Antara band dengan fans harus terjadi interaksi, dibutuhkan ‘engagement’. Seperti halnya industri musik nasional (Indonesia) yang saat ini lagi mati suri, IMHO, yang dibutuhkan saat ini adalah ‘new business model’. Sekarang adalah merupakan masa-masa transisi disela masuknya pengaruh teknologi modern yang sangat cepat. Era download sudah hampir usai, sekarang marak layanan musik streaming. Di satu sisi piringan hitam/vinyl bangkit kembali menjadi salah satu bentuk rilisan favorit musisi. Ada juga bentuk rilisan kaset juga muncul kembali, meski kalau melihat generasi sekarang saya yakin sudah tidak ada lagi yang memiliki cassette player di rumah.

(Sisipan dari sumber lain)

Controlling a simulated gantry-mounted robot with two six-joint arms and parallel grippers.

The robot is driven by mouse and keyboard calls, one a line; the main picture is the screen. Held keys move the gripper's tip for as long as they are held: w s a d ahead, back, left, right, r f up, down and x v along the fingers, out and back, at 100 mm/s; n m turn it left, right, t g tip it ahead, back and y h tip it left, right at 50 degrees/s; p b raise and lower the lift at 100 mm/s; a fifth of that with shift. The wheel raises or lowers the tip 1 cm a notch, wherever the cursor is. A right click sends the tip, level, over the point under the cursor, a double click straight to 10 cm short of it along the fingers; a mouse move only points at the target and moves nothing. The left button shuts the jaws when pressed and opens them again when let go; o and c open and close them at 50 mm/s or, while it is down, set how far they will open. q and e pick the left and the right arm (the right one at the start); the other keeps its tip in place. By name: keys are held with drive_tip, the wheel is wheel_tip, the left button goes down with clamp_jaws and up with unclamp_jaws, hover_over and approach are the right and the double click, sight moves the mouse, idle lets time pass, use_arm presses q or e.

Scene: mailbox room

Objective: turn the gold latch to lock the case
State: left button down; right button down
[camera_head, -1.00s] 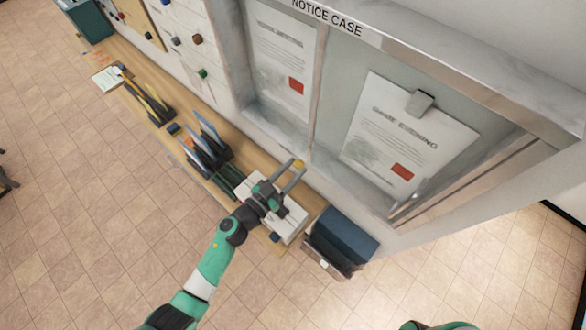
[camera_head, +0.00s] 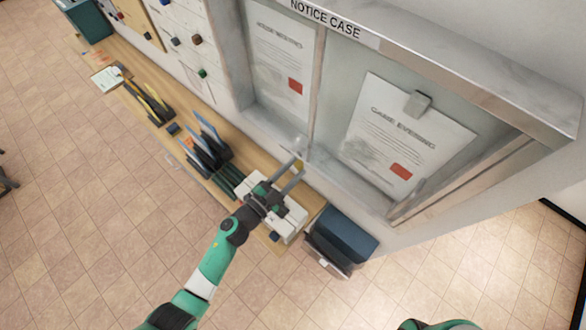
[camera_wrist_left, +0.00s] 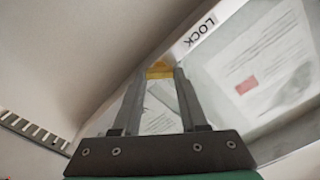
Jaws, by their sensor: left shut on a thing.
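The notice case (camera_head: 470,92) is a grey-framed wall case with two glazed panels, closed at the front. The small gold latch (camera_wrist_left: 159,70) shows in the left wrist view, pinched between my left fingertips, beside a LOCK label (camera_wrist_left: 194,36) on the frame. In the head view, the gold latch (camera_head: 299,164) is a small yellow spot at the bottom of the middle frame post, partly hidden by the fingers. My left gripper (camera_head: 297,169) is shut on it, reaching up from below. Its exact turn angle is hard to tell. My right gripper is out of view.
A dark blue box (camera_head: 345,233) is at the shelf's right end. The tiled floor in front is clear.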

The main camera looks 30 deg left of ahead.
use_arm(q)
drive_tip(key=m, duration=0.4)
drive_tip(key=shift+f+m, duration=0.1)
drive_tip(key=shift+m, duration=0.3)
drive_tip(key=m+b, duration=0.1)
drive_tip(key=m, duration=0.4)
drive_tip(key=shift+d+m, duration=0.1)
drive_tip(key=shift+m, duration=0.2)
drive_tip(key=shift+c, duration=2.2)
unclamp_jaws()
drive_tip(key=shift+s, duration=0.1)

Juga lebih penting, untuk berpikir secara industri, jangan hanya merasa ‘besar’ di Jogja, masih banyak tempat lain untuk ditaklukkan.

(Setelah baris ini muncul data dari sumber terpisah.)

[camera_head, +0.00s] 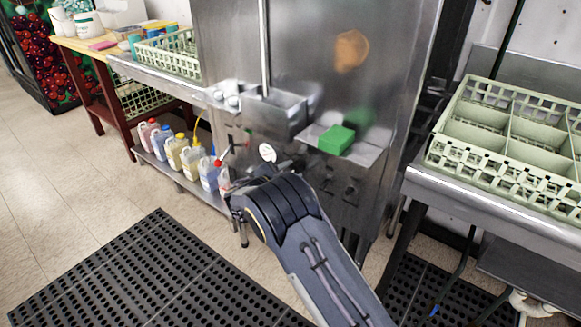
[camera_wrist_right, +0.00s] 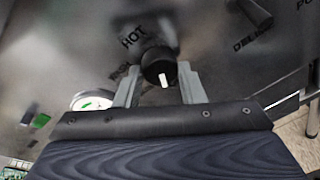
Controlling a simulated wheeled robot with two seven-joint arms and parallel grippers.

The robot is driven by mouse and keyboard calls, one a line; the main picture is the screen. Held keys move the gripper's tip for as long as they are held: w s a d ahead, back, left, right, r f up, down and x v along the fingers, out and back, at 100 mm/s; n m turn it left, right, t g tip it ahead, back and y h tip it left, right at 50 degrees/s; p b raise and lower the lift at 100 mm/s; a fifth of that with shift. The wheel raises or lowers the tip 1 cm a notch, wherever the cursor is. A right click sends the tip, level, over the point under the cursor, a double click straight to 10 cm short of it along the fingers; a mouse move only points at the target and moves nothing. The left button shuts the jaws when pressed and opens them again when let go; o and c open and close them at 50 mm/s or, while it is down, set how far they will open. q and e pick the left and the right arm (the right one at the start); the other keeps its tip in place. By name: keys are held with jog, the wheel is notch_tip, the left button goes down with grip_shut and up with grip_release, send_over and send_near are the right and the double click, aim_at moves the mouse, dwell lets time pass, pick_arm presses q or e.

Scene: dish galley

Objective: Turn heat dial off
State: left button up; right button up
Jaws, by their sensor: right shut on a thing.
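The heat dial (camera_wrist_right: 152,60) is a round black knob with a white mark, on the steel machine's front panel under the word HOT. In the right wrist view my right gripper (camera_wrist_right: 160,74) has one finger on each side of the dial and is shut on it. The white mark shows between the fingers, toward the lower side of the knob. In the head view my right arm (camera_head: 300,225) reaches up to the panel and hides the dial. My left gripper is not in view.
A white round gauge (camera_head: 267,152) sits close beside my right wrist. A second black knob (camera_wrist_right: 255,12) is at upper right in the wrist view. A shelf with a green block (camera_head: 337,139) juts out above. Several jugs (camera_head: 191,158) stand at left; a rack (camera_head: 480,165) is at right.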

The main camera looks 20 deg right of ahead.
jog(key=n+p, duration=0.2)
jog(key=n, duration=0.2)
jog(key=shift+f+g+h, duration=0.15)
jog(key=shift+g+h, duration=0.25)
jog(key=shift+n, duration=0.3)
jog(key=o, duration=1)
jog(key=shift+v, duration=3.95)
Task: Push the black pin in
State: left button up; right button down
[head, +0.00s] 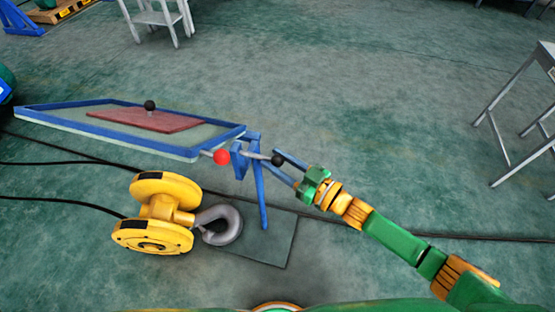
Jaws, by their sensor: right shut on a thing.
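The black pin (278,160) has a round black knob and a thin pale shaft lying roughly level at a blue upright bracket (240,160). My right gripper (277,163) reaches in from the right, its blue fingers shut on the knob end. How far the shaft sits in the bracket is too small to tell. A red ball knob (221,157) is on the bracket's left side, near the tray corner. My left gripper is out of view.
A yellow pulley block (160,215) with a grey hook (220,222) lies below. Cables cross the left floor. White trestles stand far off; right floor is mostly clear.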

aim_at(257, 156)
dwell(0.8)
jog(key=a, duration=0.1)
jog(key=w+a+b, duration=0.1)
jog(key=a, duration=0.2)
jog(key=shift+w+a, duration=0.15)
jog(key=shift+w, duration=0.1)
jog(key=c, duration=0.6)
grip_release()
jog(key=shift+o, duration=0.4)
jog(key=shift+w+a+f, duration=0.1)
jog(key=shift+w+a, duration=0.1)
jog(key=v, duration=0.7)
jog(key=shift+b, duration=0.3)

Dari sisi tata kota dan kemajuan Jogja sendiri, menurutmu apakah hal ini akan mempengaruhi kreativitas orang Jogja?
Terakhir saya datang ke Jogja sekitar bulan Juli 2014 lalu saat sebelum bulan puasa, nyekar ke makam bapak, setelah hampir dua tahun tidak pulang ke Jogja.
Ya memang sangat nampak dalam kurun beberapa saat saja perubahannya sangat cepat dan drastis, yang seolah-olah tanpa dikonsep.

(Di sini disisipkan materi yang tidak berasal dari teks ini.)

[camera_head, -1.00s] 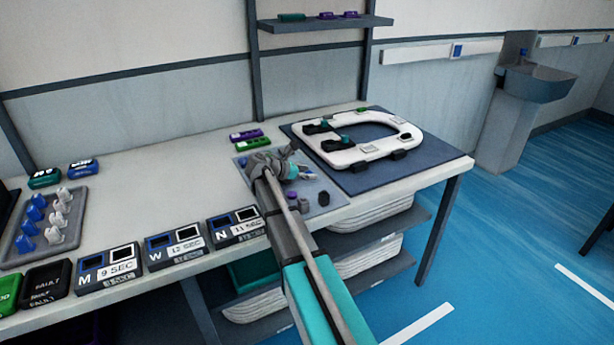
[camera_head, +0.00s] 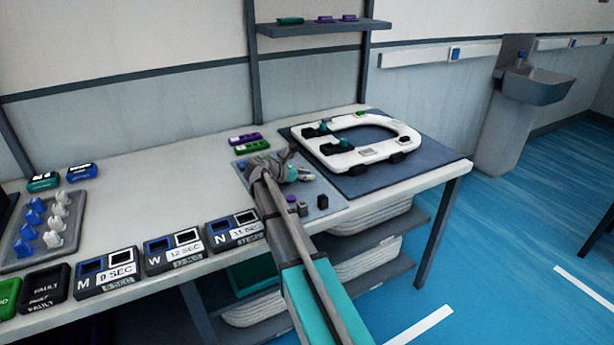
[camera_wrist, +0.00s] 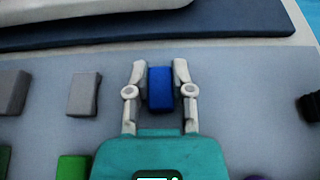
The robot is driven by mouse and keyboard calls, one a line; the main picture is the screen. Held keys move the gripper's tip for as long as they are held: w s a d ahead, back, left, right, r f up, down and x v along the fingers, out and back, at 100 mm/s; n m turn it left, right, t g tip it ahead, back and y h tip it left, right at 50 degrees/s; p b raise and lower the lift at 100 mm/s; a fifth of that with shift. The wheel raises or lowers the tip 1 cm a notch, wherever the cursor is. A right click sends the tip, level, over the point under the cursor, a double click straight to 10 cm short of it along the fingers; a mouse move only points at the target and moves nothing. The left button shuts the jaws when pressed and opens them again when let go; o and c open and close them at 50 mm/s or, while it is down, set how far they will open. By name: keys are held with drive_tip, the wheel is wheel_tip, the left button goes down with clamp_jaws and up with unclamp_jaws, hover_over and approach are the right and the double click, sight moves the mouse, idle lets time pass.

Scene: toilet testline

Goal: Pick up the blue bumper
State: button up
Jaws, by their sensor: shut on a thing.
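The blue bumper (camera_wrist: 160,89) is a small blue block, seen in the wrist view between the two fingers of my gripper (camera_wrist: 160,80). The fingers are shut on its left and right sides. In the head view my gripper (camera_head: 298,173) is over the grey tray (camera_head: 326,188) on the bench, and the bumper is hidden there. I cannot tell whether the bumper touches the tray or is lifted off it.
Two grey blocks (camera_wrist: 84,94) and a green block (camera_wrist: 73,167) lie near the gripper. A white toilet seat (camera_head: 375,154) rests on a dark blue mat (camera_head: 420,170) beyond the tray. Labelled boxes (camera_head: 172,248) line the bench front.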

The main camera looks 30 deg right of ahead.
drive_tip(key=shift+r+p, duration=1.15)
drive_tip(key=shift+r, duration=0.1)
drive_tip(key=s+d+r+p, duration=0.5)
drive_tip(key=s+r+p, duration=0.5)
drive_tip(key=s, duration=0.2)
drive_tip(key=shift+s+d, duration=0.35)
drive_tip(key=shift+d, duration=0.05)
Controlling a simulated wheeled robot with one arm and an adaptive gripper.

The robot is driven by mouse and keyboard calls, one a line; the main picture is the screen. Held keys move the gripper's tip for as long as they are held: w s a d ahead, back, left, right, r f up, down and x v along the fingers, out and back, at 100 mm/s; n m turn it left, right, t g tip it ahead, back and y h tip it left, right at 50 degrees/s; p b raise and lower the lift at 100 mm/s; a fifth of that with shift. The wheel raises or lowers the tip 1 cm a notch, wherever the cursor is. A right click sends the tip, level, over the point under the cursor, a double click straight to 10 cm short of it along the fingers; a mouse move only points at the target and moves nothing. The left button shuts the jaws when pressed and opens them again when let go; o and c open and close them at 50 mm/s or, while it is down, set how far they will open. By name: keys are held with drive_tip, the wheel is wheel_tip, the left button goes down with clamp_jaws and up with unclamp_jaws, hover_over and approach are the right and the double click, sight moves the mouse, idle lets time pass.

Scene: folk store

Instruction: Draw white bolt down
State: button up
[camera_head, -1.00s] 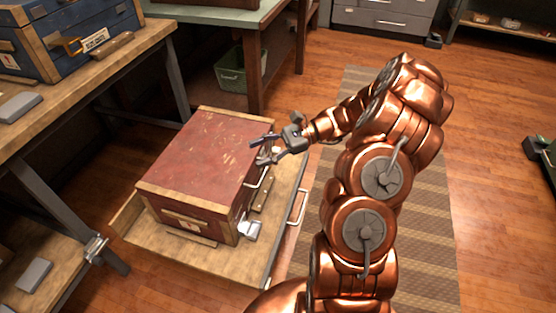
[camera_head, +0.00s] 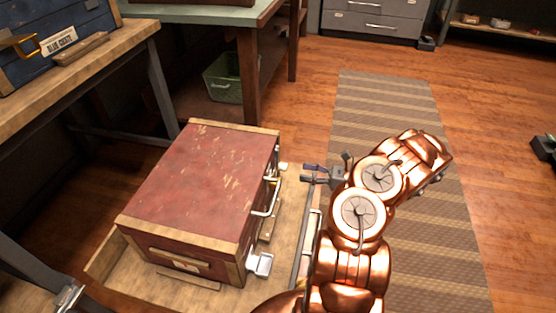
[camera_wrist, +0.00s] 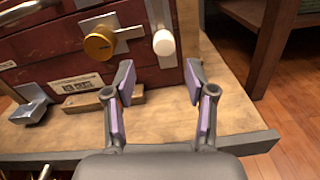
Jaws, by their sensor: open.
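The white bolt (camera_wrist: 163,43) shows in the wrist view as a pale rounded knob with a white rod above it, at the right end of the red chest's front. In the head view a small pale piece at the chest's right side (camera_head: 283,166) looks like its end. My gripper (camera_wrist: 159,82) is open and empty, its two fingers below and to either side of the knob in the picture, apparently apart from it. In the head view my gripper (camera_head: 308,173) is just right of the chest (camera_head: 200,185). Contact is not visible.
A round gold knob (camera_wrist: 99,43) sits left of the bolt. A wooden block (camera_wrist: 118,102) and a grey metal piece (camera_wrist: 30,103) lie near the chest front. The chest stands on a wooden board (camera_head: 105,262). Open floor lies to the right.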

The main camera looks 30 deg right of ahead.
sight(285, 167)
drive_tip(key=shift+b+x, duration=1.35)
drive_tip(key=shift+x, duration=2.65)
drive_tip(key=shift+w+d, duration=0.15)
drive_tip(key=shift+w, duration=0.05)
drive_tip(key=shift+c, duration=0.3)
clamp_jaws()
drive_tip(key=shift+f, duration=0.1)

Tentunya berpengaruh ya dengan pertumbuhan kreativitas, kualitas berkesenian dan berkehidupan sosial, secara mereka para pelaku seni (dan juga masyarakat pada umumnya) membutuhkan ruang gerak yang ‘leluasa’.
Jogja dalam pandanganmu itu yang paling asik waktu periode tahun berapa dan bagaimana pandanganmu ke depan tentang kota Jogja secara general?
Mungkin di sekitar awal milenium tahun 2000an Jogja terasa lebih mengasyikkan. Nampak dinamis di segala sisi, suasana kota yang belum terlalu penuh sesak dan macet.
Ke depan saya berharap kota Jogja masih bisa mempertahankan nilai-nilai sosial, tradisi, kemasyarakatan dan keistimewaan yang selama ini memang menjadi budaya dan ciri khas originalnya. Tidak ada salahnya untuk menjadi bagian dari masyarakat modern, asal tetap ‘berbudaya’.
Ini pertanyaan agak pribadi. Setelah keluar dari Sheila, kamu pindah ke Bandar Lampung. Kenapa?
Nggak langsung sebenarnya. Sekitar akhir 2010 saya memutuskan ke Jakarta untuk mencoba berkarir sambil mencari pengalaman dan belajar hal-hal baru, setelah saya pikir-pikir di Jogja tidak memiliki ide apa yang harus saya kerjakan dan harus mulai dari nol lagi, dan juga ingin melupakan kejadian-kejadian sebelumnya.
Termasuk kejadian dengan Sheila ya?
Hahahaha? nggak lah.
Tapi saya memiliki impian suatu saat nanti saya bisa kembali lagi ke kota Jogja. Mungkin kalau saya sudah menjadi entrepreneur yang sukses dan memiliki banyak bisnis yang?berkelanjutan, saya akan hidup santai di Jogja menghabiskan masa tua bersama keluarga, sambil membesarkan dan menunggu anak-anak yang sedang menempuh studi disana.